Investigation of the structural, morphological, and magnetic properties of small crystalline Co–Cu ferrite nanoparticles in the single-domain regime

Abstract

Single-domain Co0.5Cu0.5Fe2O4 ferrite nanoparticles with a crystallite size of 23 nm were hydrothermally prepared and characterized using x-ray diffraction, transmission electron microscopy, Fourier-transform infrared (FT-IR) spectroscopy, and vibrating sample magnetometry. According to the Rietveld refinement results, the prepared nanoparticles were single-phase with spinel type structures. The transmission electron microscope measurements demonstrated that the nanoparticles were spherical in shape. The FT-IR spectrum showed two principle absorption bands, confirming the characteristic features of cubic spinel ferrites. Magnetization data revealed that the prepared nanoparticles were ferrimagnetic from room temperature to 10 K, with well-defined saturation magnetization, coercivity, and remanence magnetization.

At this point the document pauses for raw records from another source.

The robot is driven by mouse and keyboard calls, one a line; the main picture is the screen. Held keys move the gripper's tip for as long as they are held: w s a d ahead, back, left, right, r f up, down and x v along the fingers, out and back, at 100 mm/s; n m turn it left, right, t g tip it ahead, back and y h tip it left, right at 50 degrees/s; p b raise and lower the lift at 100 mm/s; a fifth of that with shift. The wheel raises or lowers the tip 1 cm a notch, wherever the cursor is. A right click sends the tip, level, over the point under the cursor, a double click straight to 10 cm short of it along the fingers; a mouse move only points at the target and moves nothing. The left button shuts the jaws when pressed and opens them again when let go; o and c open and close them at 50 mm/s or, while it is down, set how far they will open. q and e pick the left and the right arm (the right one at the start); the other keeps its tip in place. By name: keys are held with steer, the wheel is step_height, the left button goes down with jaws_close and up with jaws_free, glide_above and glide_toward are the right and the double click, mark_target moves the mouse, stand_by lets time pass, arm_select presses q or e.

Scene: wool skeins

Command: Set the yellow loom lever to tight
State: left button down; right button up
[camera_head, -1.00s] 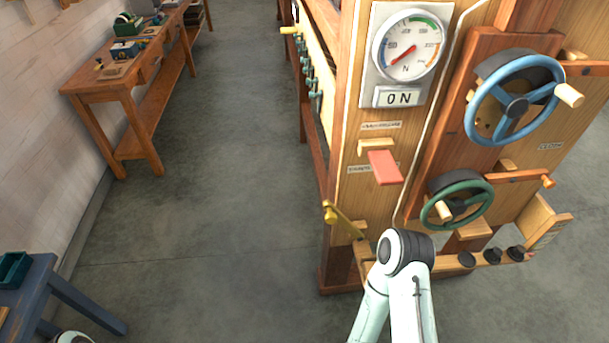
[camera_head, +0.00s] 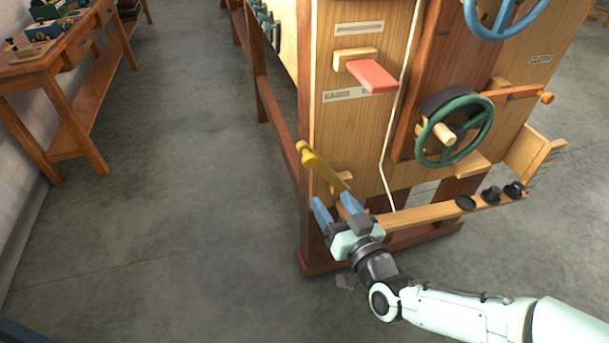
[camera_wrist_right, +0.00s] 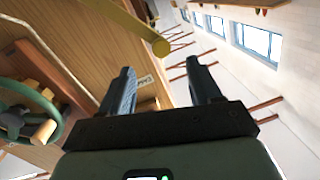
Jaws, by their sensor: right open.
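The yellow lever (camera_head: 322,167) is on the lower left of the wooden loom's front panel. In the head view it slants from a knob at upper left down to the right. In the right wrist view the lever (camera_wrist_right: 132,22) crosses the top, beyond the fingertips. My right gripper (camera_head: 333,204) is open, with blue fingers, just below the lever. Its fingers (camera_wrist_right: 160,78) are empty in the right wrist view. I cannot tell whether a finger touches the lever. The lever's lower end is partly hidden by the gripper. My left gripper is not in view.
A red paddle lever (camera_head: 372,76) sticks out above the yellow one. A green handwheel (camera_head: 455,132) and a wooden rail with black knobs (camera_head: 466,203) are to the right. A workbench (camera_head: 60,75) stands at far left. The floor between is clear.

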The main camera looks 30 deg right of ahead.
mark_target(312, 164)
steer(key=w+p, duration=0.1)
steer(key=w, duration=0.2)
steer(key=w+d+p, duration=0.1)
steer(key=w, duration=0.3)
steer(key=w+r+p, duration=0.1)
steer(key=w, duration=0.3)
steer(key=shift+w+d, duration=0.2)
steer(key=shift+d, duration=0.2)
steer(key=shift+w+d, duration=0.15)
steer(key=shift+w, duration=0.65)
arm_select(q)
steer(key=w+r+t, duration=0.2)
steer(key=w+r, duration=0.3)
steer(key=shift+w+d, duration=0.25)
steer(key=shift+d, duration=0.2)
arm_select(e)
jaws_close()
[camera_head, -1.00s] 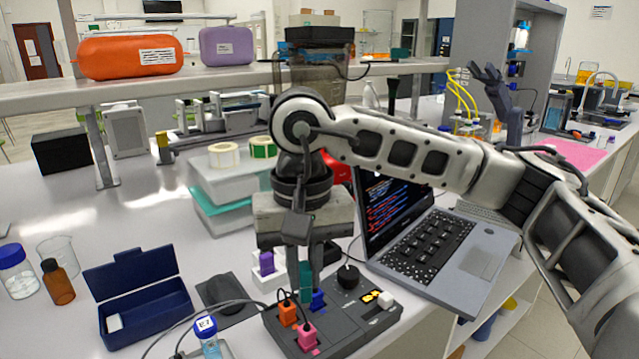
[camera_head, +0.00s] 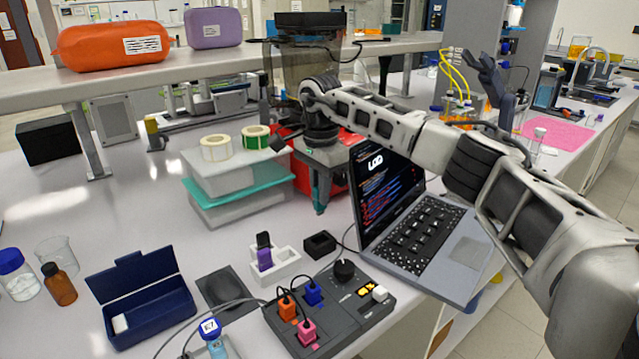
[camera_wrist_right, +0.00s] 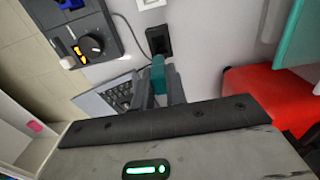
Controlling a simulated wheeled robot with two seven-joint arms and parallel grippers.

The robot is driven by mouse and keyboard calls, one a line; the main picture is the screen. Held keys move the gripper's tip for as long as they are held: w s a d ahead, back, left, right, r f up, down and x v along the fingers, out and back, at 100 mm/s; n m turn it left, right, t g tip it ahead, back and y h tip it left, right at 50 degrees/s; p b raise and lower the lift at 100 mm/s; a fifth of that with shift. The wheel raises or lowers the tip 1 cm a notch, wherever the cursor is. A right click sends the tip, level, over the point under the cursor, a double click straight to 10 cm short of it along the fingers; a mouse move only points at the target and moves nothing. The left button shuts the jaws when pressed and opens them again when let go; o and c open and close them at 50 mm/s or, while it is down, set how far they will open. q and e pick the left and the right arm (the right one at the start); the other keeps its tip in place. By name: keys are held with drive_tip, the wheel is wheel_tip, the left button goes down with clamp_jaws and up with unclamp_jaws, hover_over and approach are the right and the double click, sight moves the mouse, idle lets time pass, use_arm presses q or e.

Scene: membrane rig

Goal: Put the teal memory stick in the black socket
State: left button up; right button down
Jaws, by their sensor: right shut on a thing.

The remanence magnetization and coercivity were found to increase with decreasing temperature. The value of room temperature squareness ratio (Mr/Ms) of 0.42 was found to be somewhat similar to that expected (0.5) for a system of noninteracting single-domain nanoparticles, suggesting that the prepared nanoparticles are in a single-domain regime. The temperature dependence of coercivity was found to have slight deviations from Kneller’s law, possibly due to interactions between nanoparticles. The zero field cooled–field cooled curves indicated that below 150 K, the nanoparticles were ferrimagnetic dressed with spin-glass behavior, resulting from interactions between the ferrimagnetic nanoparticles and/or random freezing of surface spins.